The Church of San Francesco, Assisi
It is a two level church, with a large upper church for pilgrims, and a lower church for the resident friars.
The Upper Church at San Francesco with frescoes by Giotto and his circle, Cimabue, Simone Martini, and many others
The Lower Church, San Francesco
It is one of the earliest Gothic churches in Italy, a style chosen deliberately for its origins in France. The young Saint Francis was known to be a lover of all things French, especially the romantic tales of knights. The style was chosen in his honor. And yet, this is a very Italian variation on the French style. The Italians never shared the French taste for soaring height and complexity. The Italians preferred clarity and proportion. Also, the French hated walls in their Gothic churches. They wanted to transform walls into windows whenever possible. The Italians, on the contrary, loved walls. They loved walls because they could be painted. Most of the greatest Italian artists of the 13th and 14th centuries worked in the church of San Francesco at Assisi in both the Upper and Lower churches.

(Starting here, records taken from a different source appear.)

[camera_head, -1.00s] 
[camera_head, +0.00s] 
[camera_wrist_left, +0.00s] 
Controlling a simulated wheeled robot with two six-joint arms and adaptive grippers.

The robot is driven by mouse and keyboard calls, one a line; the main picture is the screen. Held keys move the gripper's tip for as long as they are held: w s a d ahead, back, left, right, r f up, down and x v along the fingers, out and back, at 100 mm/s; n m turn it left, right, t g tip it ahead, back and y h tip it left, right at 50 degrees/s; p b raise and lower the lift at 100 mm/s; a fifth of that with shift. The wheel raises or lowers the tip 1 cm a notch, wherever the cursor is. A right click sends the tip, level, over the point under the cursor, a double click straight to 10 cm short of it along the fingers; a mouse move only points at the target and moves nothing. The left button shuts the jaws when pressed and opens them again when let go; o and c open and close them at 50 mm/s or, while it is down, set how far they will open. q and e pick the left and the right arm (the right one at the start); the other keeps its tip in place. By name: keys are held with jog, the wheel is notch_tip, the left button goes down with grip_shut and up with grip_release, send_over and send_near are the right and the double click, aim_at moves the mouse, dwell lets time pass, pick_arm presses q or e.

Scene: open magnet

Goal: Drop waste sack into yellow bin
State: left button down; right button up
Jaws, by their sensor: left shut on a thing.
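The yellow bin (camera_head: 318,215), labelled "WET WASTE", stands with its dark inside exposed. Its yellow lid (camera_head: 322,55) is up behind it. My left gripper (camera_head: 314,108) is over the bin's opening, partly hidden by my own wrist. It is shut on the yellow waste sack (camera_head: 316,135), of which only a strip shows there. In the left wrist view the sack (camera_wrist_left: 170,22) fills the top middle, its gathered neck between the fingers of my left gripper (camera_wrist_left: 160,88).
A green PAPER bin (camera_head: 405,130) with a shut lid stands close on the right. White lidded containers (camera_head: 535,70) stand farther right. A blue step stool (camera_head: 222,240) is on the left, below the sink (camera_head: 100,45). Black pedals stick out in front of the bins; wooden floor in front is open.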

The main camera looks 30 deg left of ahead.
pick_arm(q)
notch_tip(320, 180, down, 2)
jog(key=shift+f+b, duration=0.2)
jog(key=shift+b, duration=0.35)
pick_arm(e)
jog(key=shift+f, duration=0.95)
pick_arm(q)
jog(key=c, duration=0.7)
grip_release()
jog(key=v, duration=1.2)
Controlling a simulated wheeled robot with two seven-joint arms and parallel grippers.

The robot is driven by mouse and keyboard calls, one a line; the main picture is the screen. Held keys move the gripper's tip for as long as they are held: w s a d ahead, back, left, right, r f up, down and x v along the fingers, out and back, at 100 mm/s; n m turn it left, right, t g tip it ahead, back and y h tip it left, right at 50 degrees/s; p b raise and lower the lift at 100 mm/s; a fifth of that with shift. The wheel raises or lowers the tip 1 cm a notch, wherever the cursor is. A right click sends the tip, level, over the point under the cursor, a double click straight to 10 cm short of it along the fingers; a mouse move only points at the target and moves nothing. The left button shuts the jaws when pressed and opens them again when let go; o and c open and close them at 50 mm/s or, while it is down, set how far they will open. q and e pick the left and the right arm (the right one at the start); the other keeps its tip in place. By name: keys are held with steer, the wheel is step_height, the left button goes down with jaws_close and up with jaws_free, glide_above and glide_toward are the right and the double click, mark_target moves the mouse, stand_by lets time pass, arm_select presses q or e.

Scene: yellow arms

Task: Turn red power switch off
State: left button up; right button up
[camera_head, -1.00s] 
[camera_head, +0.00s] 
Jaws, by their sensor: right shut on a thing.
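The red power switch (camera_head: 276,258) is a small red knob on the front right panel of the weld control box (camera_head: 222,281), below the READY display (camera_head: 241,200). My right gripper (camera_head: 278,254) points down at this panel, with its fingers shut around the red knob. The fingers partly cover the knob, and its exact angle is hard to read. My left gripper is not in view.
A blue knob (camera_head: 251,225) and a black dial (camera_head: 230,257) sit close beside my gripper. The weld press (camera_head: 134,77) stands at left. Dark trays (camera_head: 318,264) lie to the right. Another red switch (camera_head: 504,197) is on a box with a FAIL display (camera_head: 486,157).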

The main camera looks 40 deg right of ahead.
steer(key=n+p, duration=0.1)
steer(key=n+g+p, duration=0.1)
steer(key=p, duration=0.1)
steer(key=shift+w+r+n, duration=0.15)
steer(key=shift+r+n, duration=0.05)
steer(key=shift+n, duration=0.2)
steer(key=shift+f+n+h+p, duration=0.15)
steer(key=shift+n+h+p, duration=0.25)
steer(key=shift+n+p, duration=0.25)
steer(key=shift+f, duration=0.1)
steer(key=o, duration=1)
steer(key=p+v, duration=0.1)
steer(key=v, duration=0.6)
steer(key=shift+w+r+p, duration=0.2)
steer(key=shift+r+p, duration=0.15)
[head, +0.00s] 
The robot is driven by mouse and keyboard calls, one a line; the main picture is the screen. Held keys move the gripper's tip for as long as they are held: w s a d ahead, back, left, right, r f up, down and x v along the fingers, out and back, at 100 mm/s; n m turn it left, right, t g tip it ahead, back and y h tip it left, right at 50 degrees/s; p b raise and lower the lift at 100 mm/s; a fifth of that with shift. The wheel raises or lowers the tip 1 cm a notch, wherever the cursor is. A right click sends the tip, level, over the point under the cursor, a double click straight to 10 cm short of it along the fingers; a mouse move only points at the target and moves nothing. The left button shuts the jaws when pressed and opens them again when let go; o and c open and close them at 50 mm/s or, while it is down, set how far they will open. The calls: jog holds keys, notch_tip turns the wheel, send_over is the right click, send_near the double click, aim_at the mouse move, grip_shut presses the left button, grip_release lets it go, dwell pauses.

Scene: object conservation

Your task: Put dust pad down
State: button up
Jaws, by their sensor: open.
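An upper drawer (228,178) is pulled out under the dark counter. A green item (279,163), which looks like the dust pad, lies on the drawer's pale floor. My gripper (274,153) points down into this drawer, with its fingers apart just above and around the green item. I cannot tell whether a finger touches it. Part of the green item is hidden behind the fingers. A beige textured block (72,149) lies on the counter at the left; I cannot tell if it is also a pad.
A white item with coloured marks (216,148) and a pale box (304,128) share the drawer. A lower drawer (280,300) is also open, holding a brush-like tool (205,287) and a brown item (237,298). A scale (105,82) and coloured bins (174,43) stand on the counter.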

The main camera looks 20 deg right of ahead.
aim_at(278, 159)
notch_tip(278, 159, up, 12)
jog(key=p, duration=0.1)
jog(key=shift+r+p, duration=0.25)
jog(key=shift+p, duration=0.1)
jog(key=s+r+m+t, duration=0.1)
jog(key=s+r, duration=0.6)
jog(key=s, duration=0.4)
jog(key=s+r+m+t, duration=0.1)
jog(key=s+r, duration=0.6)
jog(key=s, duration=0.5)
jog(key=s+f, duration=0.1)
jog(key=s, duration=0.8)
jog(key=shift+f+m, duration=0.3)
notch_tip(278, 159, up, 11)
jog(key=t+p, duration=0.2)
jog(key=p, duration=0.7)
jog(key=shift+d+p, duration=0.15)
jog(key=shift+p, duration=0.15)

Altar over Francis' tomb, Lower Church, San Francesco, paintings on the vaults by Giotto's workshop, in the background, the frescoes are by Pietro Lorenzetti
It is a commonplace to point out the irony that the saint known in Italy as Il Poveretto, who wanted to be buried a pauper, now lies at the heart of one of the greatest churches in Europe decorated by some of Italy’s greatest artists. Francis would certainly be appalled and protest if he could. And yet, somehow, it is fitting that these artists decorate his resting place. It was Francis and his followers who created the demand for their work, and who initiated the process by which craftsmen who made images became transformed into artists who created visions.
One of the friars’ most effective preaching techniques was visualization. Preachers would describe a scene and persuade their listeners to imagine themselves in it. Preachers would have their listeners feel the chill air of late night in Bethlehem, smell the animal smells and straw of the stable, and finally hear the newborn Baby’s cries. They would go all out during Lent and Passiontide getting their listeners to feel the maternal anxiety and grief of Christ’s Mother, and to see and to feel the events of Christ’s suffering and death in excruciatingly vivid detail. This is still a very powerful and popular preaching technique, and it created the demand for religious imagery.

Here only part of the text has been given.